Take, for example, her photograph Overcompensation. The empty chairs hold the insinuation of the room’s occupants. The room is so full of gifts that there’s almost no room for people, suggesting that the giving of gifts—the number of gifts, the size of the gifts—is more important than the person receiving them. What’s inside the gifts is less important than the number of gifts. The gifts say nothing at all about the person receiving the gifts; it’s all about the giver and the giver’s psychological state. Although there is a sense of opulence about the room, it is otherwise empty, emotionally sterile. There is an emptiness–an emotional void–that the giver is attempting to fill with gifts.

One recurring theme in Hobbs’ work is the notion that the psychological subject of the photograph crowds out the Implied Person. The emotional state being examined in the image overwhelms the person experiencing it. In Indecisiveness, the act of trying to pick a paint color has become a nightmare. There are so many paint swatches, so many choices, that it’s become impossible to select only one. The Implied Person has fled the room, closing the door, opting to make no choice at all—which, in the end, is a sort of negative choice.

untitled (indecisiveness), 1999

Hobbs takes great care in selecting the space in which to construct her installations. Initially, she staged all the photographs in her own home. Now she searches out particular sorts of spaces for her images. “I like to do them in actual spaces and actual homes,” she says. She generally comes up with an idea to represent a specific psychological state, then seeks out a space that supports the idea. “I have to be open-minded about the spaces I find…if I try to make [the space] fit my first idea, I think I would probably make myself crazy.” In most instances, the space itself is a comfortable space; the installation she sets within the space makes it uncomfortable.

Hobbs deliberately includes her personal title for the photographs in parentheses while insisting they are actually untitled. Her title, she says, “is just a jumping off point. I am talking about something specific in each of these images, but there are other feelings that permeate” the photograph. In a very real way, each viewer can give the photograph a personal title depending on what emotions the image evokes in them.

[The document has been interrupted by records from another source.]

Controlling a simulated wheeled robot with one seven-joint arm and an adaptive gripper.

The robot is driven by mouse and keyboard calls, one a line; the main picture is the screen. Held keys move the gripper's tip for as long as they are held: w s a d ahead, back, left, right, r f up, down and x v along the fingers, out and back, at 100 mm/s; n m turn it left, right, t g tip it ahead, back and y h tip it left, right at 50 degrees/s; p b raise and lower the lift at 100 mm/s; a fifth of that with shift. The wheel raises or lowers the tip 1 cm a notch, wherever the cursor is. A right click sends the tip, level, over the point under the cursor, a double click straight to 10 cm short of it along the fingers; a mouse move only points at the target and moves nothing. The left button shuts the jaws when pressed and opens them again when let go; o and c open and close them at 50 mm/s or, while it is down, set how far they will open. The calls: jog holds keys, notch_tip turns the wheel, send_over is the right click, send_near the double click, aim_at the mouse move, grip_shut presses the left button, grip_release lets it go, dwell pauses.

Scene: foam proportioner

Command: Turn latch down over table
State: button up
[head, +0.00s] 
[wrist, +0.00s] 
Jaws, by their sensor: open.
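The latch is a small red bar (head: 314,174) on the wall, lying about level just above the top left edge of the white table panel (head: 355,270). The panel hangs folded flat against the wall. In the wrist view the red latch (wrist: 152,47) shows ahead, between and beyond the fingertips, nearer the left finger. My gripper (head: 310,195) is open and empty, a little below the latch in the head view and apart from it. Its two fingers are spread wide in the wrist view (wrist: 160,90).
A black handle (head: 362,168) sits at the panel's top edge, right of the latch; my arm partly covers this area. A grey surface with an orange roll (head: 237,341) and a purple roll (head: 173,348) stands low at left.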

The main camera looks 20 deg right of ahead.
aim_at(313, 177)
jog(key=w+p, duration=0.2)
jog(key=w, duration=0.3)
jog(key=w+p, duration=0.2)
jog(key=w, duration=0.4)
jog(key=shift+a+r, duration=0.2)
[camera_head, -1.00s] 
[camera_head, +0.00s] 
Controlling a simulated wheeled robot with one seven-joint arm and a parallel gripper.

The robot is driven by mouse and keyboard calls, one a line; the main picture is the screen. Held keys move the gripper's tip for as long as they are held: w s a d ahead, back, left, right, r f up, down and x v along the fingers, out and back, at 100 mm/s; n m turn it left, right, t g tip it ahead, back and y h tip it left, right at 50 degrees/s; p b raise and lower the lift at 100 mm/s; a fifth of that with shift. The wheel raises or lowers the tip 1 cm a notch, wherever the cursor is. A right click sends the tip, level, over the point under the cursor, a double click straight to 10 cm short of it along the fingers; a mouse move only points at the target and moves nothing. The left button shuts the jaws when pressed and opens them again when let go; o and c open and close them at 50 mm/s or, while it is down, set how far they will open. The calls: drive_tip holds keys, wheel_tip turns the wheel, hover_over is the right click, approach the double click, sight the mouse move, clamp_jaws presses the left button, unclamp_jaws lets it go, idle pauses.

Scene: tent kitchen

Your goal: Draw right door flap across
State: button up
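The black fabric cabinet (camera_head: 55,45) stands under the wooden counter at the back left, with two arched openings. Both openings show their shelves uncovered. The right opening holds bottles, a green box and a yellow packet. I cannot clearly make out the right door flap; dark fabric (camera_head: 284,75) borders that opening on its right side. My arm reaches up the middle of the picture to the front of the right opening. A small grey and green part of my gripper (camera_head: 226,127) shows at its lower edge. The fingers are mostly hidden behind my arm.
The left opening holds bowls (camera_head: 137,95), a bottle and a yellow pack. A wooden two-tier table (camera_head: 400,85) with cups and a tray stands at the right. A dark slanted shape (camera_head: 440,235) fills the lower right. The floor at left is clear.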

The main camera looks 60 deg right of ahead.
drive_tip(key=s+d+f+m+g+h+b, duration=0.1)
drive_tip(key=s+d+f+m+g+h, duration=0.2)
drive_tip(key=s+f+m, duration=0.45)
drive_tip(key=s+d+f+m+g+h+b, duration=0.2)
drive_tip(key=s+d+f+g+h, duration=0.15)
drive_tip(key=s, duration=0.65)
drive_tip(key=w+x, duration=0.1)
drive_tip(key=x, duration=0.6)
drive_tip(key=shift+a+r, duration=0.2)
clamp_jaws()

untitled (perfectionism), 2002

Just as there is an Implied Person in each photograph, there’s also an implied narrative that must be completed by the viewer. For example, Hobbs’ image of perfectionism contains elements that will be interpreted differently by different people. One person might focus on the sense of frustration that comes when one has a good idea but can’t quite get it right in trying to implement it. Another person might see a struggle, a refusal to give up that could be interpreted as either heroic or delusional. Even in the face of a tidal surge of failure, the Implied Person continued to grapple with the idea.

One of the most difficult aspects of Hobbs’ work is the sheer amount of invisible labor involved in the conceptualization–the process by which she decides how to compose an image that depicts the psychological state she wants to explore. She admits she’s not always successful. For example, Hobbs confesses she has tried several times to create an image of anuptaphobia—the pathological fear of never marrying or marrying the wrong person—without success.

Hobbs has undertaken what may be the most difficult form of conceptual photography. She tries to create a universally comprehensible physical manifestation of a complicated and highly individualized emotional state. Anuptophobia may elude her for now, but her ability to reify the abstract and her compulsion to express herself suggest that she’ll eventually find some way to mold it into a photograph. It’s the singular genius of Sarah Hobbs.